■ **Task instructions**: Find all the lines with "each" and gather them.

■ **Supplied material**:
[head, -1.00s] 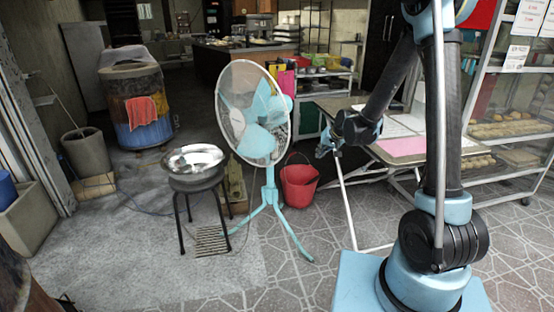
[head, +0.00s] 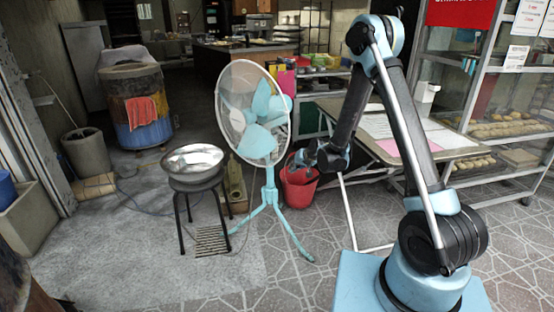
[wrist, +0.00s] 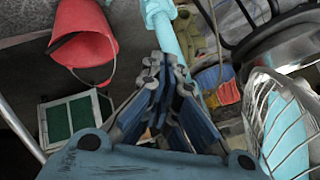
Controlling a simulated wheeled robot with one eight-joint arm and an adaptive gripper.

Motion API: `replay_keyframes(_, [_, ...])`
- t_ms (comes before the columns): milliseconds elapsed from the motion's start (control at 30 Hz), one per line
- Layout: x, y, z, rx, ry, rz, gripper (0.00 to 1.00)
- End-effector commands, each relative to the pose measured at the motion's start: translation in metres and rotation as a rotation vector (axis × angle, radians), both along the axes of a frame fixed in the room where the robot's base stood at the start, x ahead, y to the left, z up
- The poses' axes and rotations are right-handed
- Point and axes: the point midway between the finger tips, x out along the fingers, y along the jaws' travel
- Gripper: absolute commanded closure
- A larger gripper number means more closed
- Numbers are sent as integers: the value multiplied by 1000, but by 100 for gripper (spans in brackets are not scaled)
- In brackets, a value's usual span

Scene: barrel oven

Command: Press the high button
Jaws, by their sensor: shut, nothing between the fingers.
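A light-blue standing fan (head: 256,110) stands on a tripod base in the middle of the head view, its pole (head: 270,190) upright. In the wrist view, the pole (wrist: 162,25) runs just beyond my fingertips, and the fan's wire cage (wrist: 285,125) fills the lower right. No high button can be made out in either view. My gripper (wrist: 166,66) is shut and empty. In the head view, my gripper (head: 297,160) is just right of the fan pole, in front of the red bucket. I cannot tell whether it touches the pole.
A red bucket (head: 299,192) stands behind the fan's right side. A metal bowl (head: 193,160) rests on a black stool (head: 181,215) to the left. A table with sheets (head: 440,139) and a glass shelf of bread (head: 505,115) stand right. The front floor is clear.

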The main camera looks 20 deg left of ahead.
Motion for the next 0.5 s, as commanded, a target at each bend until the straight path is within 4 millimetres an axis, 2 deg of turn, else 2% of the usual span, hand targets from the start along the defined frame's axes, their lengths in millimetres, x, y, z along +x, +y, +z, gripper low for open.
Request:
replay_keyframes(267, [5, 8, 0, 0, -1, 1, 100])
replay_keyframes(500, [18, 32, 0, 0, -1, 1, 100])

■ **Exercise result**:
- End-effector commands, each relative to the pose measured at the motion's start: translation in metres and rotation as a rotation vector (axis × angle, radians), both along the axes of a frame fixed in the room where the robot's base stood at the start, x ahead, y to the left, z up
Motion for the next 0.5 s, as commanded, a target at each bend until the straight path is within 4 millimetres an axis, 2 deg of turn, else 2% of the usual span, hand targets from the start along the defined frame's axes, their lengths in millimetres, x, y, z along +x, +y, +z, gripper low for open.

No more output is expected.